━━━━━ Data shown ━━━━━

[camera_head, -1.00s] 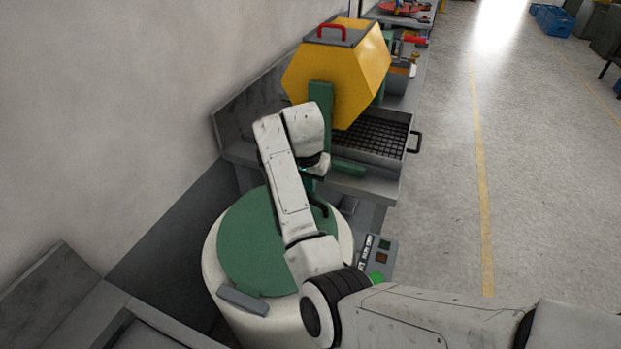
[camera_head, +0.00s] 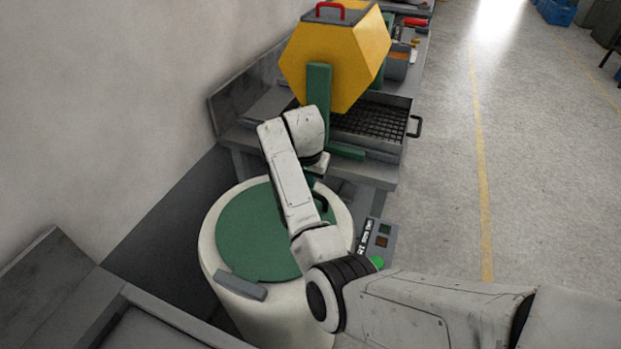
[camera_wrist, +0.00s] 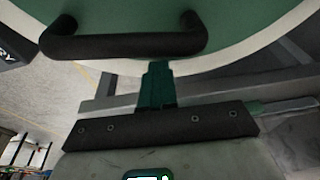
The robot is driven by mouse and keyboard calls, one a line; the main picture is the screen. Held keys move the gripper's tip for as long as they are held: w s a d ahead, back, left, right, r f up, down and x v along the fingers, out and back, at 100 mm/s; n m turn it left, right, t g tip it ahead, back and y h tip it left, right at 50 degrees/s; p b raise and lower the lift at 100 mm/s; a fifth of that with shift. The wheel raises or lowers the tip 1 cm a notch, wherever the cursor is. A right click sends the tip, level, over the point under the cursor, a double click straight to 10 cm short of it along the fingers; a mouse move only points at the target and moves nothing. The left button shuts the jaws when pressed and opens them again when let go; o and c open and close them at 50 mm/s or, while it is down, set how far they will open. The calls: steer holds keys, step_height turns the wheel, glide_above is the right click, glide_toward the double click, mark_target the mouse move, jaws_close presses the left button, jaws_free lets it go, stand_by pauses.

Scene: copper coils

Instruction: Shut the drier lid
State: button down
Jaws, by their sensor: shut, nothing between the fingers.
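The drier is a white drum (camera_head: 208,252) with a round green lid (camera_head: 250,232). The lid lies flat or nearly flat over the drum's top, with a grey hinge block (camera_head: 241,285) at its near edge. A dark bar handle (camera_head: 322,202) sits at the lid's far right side. In the wrist view the handle (camera_wrist: 125,45) and green lid (camera_wrist: 130,15) fill the top. My gripper (camera_wrist: 157,72) is shut and empty, its green fingertips close to the handle; I cannot tell whether they touch it. In the head view my arm mostly hides the gripper (camera_head: 314,181).
A control panel (camera_head: 378,241) with a green button (camera_head: 377,262) stands right of the drum. Behind it are a yellow tumbling barrel (camera_head: 350,60) on green posts and a tray with a dark grid (camera_head: 370,121).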

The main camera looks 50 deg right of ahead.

━━━━━

What the task asks
Give back the lines of the listing from the one with "Instruction: Shut the drier lid" through the end, both included, exactly as written and with nothing added.

Response to this task
Instruction: Shut the drier lid
State: button down
Jaws, by their sensor: shut, nothing between the fingers.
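The drier is a white drum (camera_head: 208,252) with a round green lid (camera_head: 250,232). The lid lies flat or nearly flat over the drum's top, with a grey hinge block (camera_head: 241,285) at its near edge. A dark bar handle (camera_head: 322,202) sits at the lid's far right side. In the wrist view the handle (camera_wrist: 125,45) and green lid (camera_wrist: 130,15) fill the top. My gripper (camera_wrist: 157,72) is shut and empty, its green fingertips close to the handle; I cannot tell whether they touch it. In the head view my arm mostly hides the gripper (camera_head: 314,181).
A control panel (camera_head: 378,241) with a green button (camera_head: 377,262) stands right of the drum. Behind it are a yellow tumbling barrel (camera_head: 350,60) on green posts and a tray with a dark grid (camera_head: 370,121).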

The main camera looks 50 deg right of ahead.

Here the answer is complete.